Can it be clarified as to whether in cases where there has been bail-in of at least 8% of the total liabilities, and on all liabilities other than liabilities excluded by Article 44(2) the settlement financing scheme (or alternative financing sources in accordance with Article 44(7)) cannot make a contribution if the liabilities has not been excluded under Article 44(3)? This also seems to follow from Article 101(1)(c).
How are further losses covered? The guarantee scheme can only provide limited funds in accordance with Article 109(5).
The contribution from the resolution financing arrangement in accordance with Article 44(4) to (6) of Directive 2014/59/EU (BRRD) (as well as alternative financing sources, contained in Article 44(7), seems to presuppose that the resolution authority should have excluded obligations of bail-in pursuant to Article 44(3).
Indeed, in a bail-in context, any contribution of the resolution fund can only be made (i) after there has been bail-in of at least 8 % of the total liabilities, and (ii) only to cover losses not absorbed by liabilities which are excluded by the resolution authority pursuant to Article 44(3) (whereas there is no need to formally exclude those other liabilities already excluded by Article 44(2) as they are already excluded on an "automatic" basis.

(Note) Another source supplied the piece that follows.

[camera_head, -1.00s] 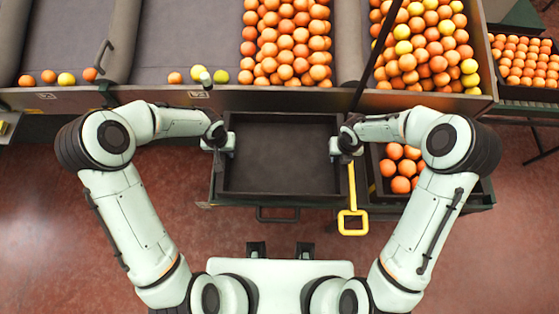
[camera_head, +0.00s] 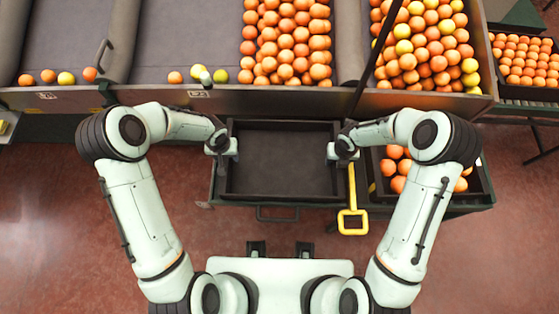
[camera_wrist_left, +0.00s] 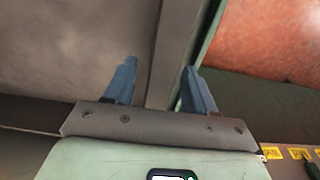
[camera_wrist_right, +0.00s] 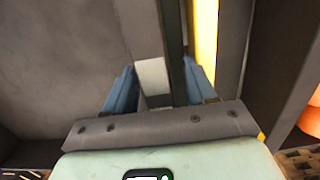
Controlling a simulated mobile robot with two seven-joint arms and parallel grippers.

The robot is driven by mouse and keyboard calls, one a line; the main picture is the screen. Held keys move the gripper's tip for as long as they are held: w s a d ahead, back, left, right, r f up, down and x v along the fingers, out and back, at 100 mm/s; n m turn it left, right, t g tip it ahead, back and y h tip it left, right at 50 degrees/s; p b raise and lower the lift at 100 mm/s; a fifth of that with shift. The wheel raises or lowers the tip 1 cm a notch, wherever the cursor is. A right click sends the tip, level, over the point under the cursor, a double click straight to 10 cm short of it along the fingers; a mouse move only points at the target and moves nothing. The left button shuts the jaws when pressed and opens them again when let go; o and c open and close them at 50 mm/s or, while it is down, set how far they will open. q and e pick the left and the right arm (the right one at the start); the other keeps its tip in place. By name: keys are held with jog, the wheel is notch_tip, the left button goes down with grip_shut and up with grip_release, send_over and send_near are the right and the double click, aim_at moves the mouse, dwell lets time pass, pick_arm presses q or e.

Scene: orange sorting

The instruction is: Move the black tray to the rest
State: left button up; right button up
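The black tray (camera_head: 283,196) is empty and sits level on a dark green stand (camera_head: 352,186) in front of the sorting bench. I cannot tell for sure which part is the rest. My left gripper (camera_head: 222,150) is at the tray's left wall. In the left wrist view its blue fingers (camera_wrist_left: 158,85) stand apart on either side of the wall, with gaps showing. My right gripper (camera_head: 340,150) is at the right wall. In the right wrist view its fingers (camera_wrist_right: 160,85) also stand apart around the wall and a green edge.
A crate of oranges (camera_head: 392,195) stands just right of the tray. A yellow handle (camera_head: 353,222) sticks out beside it. The sorting bench (camera_head: 170,97) with loose fruit runs behind. Open red floor lies at both sides.

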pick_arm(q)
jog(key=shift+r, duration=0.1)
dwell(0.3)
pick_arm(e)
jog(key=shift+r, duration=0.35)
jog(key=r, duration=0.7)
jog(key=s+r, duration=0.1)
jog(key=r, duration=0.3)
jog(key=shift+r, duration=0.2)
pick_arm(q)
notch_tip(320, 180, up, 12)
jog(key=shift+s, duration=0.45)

With regards to recapitalisation, Article 44(5) is lex specialis in relation to Article 101(2), so that, once 8% of losses has been absorbed by creditors, the Resolution Fund may intervene for recapitalisation, taking into account a maximum of 5% of the liabilities of an institution. . In principle, after the use of the fund to that amount (the 5%) the bail-in should continue. But there is also the possibility to use alternative financing sources thereafter in line with Article 44(7) if all the conditions specified in that Article are fulfilled.

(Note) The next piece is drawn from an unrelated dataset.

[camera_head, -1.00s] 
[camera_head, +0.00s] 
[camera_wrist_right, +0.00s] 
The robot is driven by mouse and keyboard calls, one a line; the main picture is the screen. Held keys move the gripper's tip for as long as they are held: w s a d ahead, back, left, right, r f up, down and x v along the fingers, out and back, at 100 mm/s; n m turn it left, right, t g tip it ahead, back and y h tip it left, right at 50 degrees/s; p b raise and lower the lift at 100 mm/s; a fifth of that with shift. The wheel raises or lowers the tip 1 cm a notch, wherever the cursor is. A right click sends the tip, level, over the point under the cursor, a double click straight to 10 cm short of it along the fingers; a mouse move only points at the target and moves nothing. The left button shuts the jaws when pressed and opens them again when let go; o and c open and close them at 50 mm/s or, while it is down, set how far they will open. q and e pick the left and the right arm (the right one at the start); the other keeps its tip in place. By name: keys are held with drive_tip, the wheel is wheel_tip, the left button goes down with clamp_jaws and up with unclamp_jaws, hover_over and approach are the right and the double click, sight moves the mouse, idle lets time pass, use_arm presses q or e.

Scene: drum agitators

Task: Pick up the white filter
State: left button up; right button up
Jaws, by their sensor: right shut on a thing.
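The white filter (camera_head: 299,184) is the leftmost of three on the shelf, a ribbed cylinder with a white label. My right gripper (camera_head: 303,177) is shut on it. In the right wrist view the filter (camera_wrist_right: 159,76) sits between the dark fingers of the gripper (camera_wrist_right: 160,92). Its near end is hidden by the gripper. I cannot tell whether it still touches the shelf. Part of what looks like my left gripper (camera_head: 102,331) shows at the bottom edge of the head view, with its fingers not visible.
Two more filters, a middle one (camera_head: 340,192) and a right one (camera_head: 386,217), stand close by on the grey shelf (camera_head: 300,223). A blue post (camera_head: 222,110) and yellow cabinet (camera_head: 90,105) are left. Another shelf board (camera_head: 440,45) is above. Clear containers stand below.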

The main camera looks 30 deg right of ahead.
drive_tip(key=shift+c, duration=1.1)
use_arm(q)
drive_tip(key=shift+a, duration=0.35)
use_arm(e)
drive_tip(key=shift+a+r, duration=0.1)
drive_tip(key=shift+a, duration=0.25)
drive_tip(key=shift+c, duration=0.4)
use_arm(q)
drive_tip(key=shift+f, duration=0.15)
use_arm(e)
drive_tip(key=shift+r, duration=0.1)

This question goes beyond matters of consistent and effective application of the regulatory framework. A Directorate General of the Commission (Directorate General Financial Stability, Financial Services and Capital Markets Union) has prepared the answer, albeit that only the Court of Justice of the European Union can provide definitive interpretations of EU legislation. This is an unofficial opinion of that Directorate General, which the European Banking Authority publishes on its behalf. The answers are not binding on the European Commission as an institution. You should be aware that the European Commission could adopt a position different from the one expressed in such Q&As, for instance in infringement proceedings or after a detailed examination of a specific case or on the basis of any new legal or factual elements that may have been brought to its attention.
Update 26.03.2021: This Q&A has been reviewed in the light of the changes introduced to Directive 2014/59/EU (BRRD) and continues to be relevant.